Tim / Keineswegs. Ich war schon immer der Meinung, das Werk solle für sich sprechen. Zudem möchte ich auch nicht, dass man den Mechanismen der Produktion zu viel Beachtung schenkt. Im Kino geht es darum, niemals diesen Augenblick des Staunens loszulassen. Und wenn es da ein Element im Soundtrack gibt, das dich vom Filmerlebnis ablenkt, und du anfängst, es bewusst wahrzunehmen, dann ist er in gewisser Hinsicht gescheitert. Ich ziehe es grundsätzlich vor, dass mir jemand erzählt, er habe den Film als Film genossen und nicht einen bestimmten Aspekt des Sounddesigns. Ein Film ist eine Gruppenarbeit, und die beste Arbeit ist immer mehr als die Summe ihrer Teile. Das Publikum kennt sich heutzutage technisch sehr gut aus, und wenn sich jemand eingehender für das Sounddesign interessiert, dann steht ihm online ein riesiger Berg an Informationen zur Verfügung. Aber zuallererst geht es darum, ein emotionales Kunstwerk in Echtzeit zu erleben.

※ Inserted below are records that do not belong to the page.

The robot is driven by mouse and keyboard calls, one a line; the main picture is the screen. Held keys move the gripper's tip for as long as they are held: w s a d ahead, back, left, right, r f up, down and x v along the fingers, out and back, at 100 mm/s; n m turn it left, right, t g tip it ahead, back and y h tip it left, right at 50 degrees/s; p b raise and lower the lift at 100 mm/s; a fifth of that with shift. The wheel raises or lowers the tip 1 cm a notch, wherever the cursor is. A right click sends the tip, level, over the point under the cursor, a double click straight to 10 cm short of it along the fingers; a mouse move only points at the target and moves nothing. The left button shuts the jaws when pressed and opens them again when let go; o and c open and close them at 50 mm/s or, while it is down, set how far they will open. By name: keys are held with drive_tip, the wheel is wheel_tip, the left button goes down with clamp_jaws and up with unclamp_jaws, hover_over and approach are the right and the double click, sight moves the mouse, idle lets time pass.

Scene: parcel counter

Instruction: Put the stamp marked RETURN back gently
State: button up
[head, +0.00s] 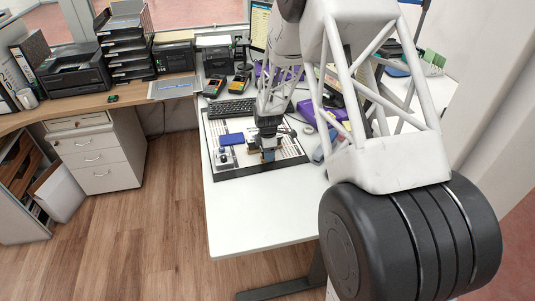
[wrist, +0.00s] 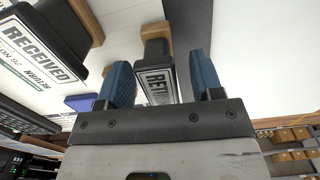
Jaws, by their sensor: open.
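My gripper (wrist: 160,62) is open, its two blue fingers on either side of a dark stamp with a tan part (wrist: 155,31). The white label on this stamp reads "RET…"; the rest is hidden behind my gripper body. The stamp sits closer to the left finger, with a gap on the right; I cannot tell whether it touches. In the head view my gripper (head: 268,152) is low over the mat (head: 258,168), and hides most of what is beneath it. Another dark stamp (wrist: 52,42), labelled "RECEIVED", stands to the left in the wrist view.
A blue pad (head: 231,139) and a small dark object (head: 223,157) lie left of my gripper on the mat. A keyboard (head: 231,108) is behind them. Purple items (head: 318,112) are to the right. The white desk's front (head: 262,215) is clear.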

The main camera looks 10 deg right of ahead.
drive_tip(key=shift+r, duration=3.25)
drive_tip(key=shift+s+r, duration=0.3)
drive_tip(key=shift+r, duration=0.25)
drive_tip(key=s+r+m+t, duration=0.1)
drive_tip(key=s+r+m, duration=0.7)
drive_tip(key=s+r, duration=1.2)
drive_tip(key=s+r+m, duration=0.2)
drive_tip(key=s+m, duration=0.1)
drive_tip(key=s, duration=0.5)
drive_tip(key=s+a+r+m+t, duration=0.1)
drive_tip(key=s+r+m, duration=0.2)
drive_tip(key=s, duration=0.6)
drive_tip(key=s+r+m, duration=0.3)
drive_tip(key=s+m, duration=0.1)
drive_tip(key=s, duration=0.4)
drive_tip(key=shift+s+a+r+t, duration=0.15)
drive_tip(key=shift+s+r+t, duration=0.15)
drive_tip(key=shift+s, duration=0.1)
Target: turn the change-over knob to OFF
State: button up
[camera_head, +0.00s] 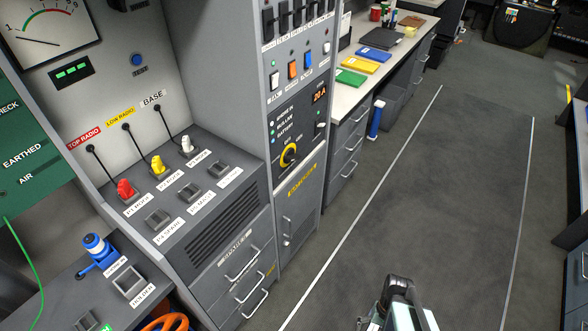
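The change-over knob (289,154) appears to be the round yellow-and-black rotary knob on the grey upright panel in the middle of the head view. Its black handle is tilted; I cannot read which position it points to, nor an OFF mark. Small lamps with printed labels, one reading BATTERY, sit above left of it. A dark part of my arm's end, taken as my gripper (397,291), shows at the bottom edge, over the floor, well apart from the knob. Its fingers cannot be made out, and nothing held is visible.
An orange display (320,94) and coloured rocker switches sit above the knob. A cabinet door (299,212) is below. Left is a console with red, yellow and white plugs (187,145). A desk (345,97) with folders runs behind. The aisle floor (430,190) is clear.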

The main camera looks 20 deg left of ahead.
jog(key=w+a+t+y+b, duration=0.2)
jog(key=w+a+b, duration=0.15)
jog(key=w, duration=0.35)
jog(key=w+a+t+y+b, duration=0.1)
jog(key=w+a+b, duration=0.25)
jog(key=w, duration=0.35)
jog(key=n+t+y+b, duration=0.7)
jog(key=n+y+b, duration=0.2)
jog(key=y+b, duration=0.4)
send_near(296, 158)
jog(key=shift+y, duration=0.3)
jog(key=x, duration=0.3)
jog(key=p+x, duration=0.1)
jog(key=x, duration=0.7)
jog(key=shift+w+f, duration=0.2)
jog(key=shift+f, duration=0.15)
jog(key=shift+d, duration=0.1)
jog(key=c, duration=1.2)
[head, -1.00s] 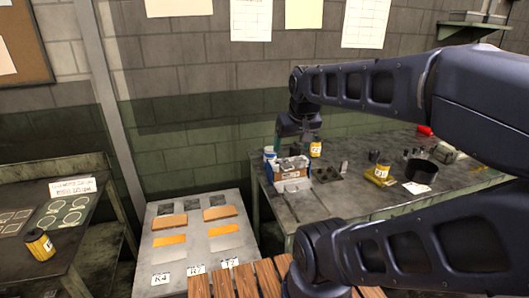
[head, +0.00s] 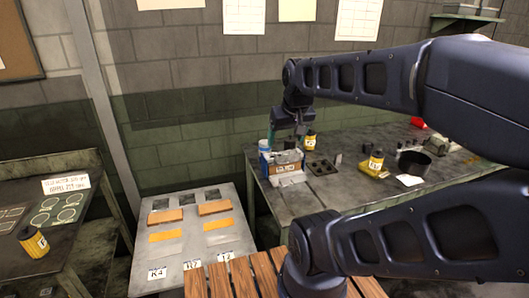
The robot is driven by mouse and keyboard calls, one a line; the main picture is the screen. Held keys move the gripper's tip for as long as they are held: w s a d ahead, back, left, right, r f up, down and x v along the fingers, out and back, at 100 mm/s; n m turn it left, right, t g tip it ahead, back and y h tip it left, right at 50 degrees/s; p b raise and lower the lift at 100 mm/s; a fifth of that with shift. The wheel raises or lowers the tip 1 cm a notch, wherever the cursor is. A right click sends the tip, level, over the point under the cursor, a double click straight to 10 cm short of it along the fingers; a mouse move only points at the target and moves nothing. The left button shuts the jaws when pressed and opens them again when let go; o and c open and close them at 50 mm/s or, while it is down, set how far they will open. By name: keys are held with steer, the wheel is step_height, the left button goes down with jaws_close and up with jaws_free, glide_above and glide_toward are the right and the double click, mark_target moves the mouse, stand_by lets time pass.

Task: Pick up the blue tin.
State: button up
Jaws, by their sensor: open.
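A small blue and white tin (head: 265,146) stands on the workbench at the left end, just behind a blue box with a label (head: 287,169). I take it to be the blue tin; it is small and its lower part is hidden by the box. My gripper (head: 286,133) points down over the back of the box, to the right of the tin. Its greenish fingers are apart, and I see nothing held between them. I cannot tell its exact height above the bench.
A black bowl (head: 414,163) and a red item (head: 417,122) are at right. A grey board (head: 205,250) with orange pieces lies left of the bench.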

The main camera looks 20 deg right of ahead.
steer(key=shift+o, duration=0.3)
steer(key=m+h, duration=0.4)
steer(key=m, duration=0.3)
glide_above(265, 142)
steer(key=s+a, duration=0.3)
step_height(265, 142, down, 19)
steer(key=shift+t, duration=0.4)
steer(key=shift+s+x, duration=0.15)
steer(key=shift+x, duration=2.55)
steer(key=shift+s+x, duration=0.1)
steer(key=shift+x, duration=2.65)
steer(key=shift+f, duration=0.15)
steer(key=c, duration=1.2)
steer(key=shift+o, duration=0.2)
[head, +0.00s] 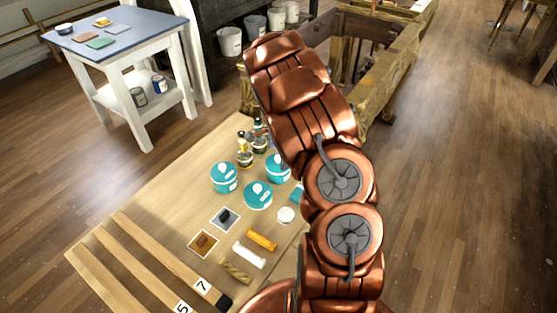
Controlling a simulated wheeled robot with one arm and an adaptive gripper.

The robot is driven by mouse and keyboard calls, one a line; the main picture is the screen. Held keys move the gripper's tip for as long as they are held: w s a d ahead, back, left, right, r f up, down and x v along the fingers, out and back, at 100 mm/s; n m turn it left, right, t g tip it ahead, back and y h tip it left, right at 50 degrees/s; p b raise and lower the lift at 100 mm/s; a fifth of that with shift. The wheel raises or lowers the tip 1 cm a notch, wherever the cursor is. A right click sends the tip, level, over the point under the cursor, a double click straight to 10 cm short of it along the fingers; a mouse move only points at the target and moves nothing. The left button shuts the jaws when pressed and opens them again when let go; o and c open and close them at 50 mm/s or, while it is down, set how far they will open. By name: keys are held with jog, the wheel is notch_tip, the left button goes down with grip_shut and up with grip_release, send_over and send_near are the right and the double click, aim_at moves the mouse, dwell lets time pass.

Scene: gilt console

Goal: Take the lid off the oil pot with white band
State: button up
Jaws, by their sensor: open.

Beat / Trotzdem kann man den Eindruck gewinnen, als sei Sounddesign als eigenständige Disziplin in den vergangenen zwei Jahrzehnten immer wichtiger geworden …

Tim / Der wichtigste Teil eines Soundtracks sind trotzdem immer noch die Dialoge. Denn ohne eine tolle Geschichte und Schauspieler, mit denen du mitfühlen kannst, gibt es keine dramatische Spannung. Und der größte Teil davon wird nun einmal durch die Gespräche der Charaktere vermittelt. Aber natürlich sind alle Elemente eines Soundtracks wichtig, und genau wie bei einer Jazzband bekommt jeder einmal die Gelegenheit zu einem Solo. Obwohl man einen sehr direkten Musikeinsatz vielleicht bewusster wahrnimmt, kann dich eine subtile Stimmung oder ein bestimmtes Geräusch genauso berühren, ohne dabei groß die Aufmerksamkeit auf sich zu ziehen. Aus Erfahrung kann ich sagen: Jeder gute Regisseur hat eine ausgeprägte Meinung zu jedem Aspekt eines Soundtracks – und genau, wie jeder Film einzigartig ist, gilt dies genauso für Regisseure.

Beat / Wie siehst du ganz allgemein das Verhältnis zwischen Bild und Klang?

Tim / Beide Aspekte haben eine faszinierende Beziehung, und das ist einer der maßgeblichen Gründe, weshalb ich Filme so liebe: Der Klang kann extrem die Art und Weise beeinflussen, wie wir ein Bild sehen und interpretieren. Dies geschieht sehr offensichtlich durch Filmmusik, aber ich interessiere mich auch für diskretere Mittel. David Lynch hat einmal gesagt: „Filme sind zu fünfzig Prozent visuell und zu fünfzig Prozent Klang. Manchmal ist der Klang sogar wichtiger als das Bild.“ Und damit trifft er den Nagel auf den Kopf. Ich denke oft, dass Bilder den bewussten Teil unseres Gehirns beeinflussen, während Sounds in das Unterbewusstsein eindringen und dort unsere Gefühle verändern. Es sieht zwar zunächst so aus, als gebe es eine Hierarchie der Wahrnehmungen, aber trotzdem sind sowohl Klang als auch Musik so unglaublich kraftvoll.